Probabilistic Model of Narratives Over Topical Trends in Social Media: A Discrete Time Model
This work addresses the need for systematic narrative extraction from social media to facilitate communication of main events, particularly in domains like disinformation, but it is incremental as it builds on existing topic modeling and summarization techniques.
The authors tackled the problem of extracting narrative summaries from social media data by proposing a probabilistic topic model with categorical time distribution and extractive summarization, which effectively identified topical trends and extracted narrative summaries from over one million tweets on disinformation campaigns against the White Helmets of Syria.

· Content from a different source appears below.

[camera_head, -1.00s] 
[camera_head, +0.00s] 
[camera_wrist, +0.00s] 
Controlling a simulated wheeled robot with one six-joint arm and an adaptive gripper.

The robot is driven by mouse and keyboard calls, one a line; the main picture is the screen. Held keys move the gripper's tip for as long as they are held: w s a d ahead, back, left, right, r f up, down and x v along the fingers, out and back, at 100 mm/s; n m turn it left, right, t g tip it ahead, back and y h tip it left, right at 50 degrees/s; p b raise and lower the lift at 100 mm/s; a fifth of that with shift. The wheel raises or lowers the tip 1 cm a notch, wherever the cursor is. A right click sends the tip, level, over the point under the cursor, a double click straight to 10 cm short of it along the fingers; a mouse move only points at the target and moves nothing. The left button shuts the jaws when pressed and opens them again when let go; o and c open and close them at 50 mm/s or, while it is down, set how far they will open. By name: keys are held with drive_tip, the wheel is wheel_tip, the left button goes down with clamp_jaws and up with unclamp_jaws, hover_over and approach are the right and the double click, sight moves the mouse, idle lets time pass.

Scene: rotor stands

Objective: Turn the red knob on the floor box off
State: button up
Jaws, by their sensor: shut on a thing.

Online social media platforms are turning into the prime source of news and narratives about worldwide events. However,a systematic summarization-based narrative extraction that can facilitate communicating the main underlying events is lacking. To address this issue, we propose a novel event-based narrative summary extraction framework. Our proposed framework is designed as a probabilistic topic model, with categorical time distribution, followed by extractive text summarization. Our topic model identifies topics' recurrence over time with a varying time resolution. This framework not only captures the topic distributions from the data, but also approximates the user activity fluctuations over time. Furthermore, we define significance-dispersity trade-off (SDT) as a comparison measure to identify the topic with the highest lifetime attractiveness in a timestamped corpus. We evaluate our model on a large corpus of Twitter data, including more than one million tweets in the domain of the disinformation campaigns conducted against the White Helmets of Syria. Our results indicate that the proposed framework is effective in identifying topical trends, as well as extracting narrative summaries from text corpus with timestamped data.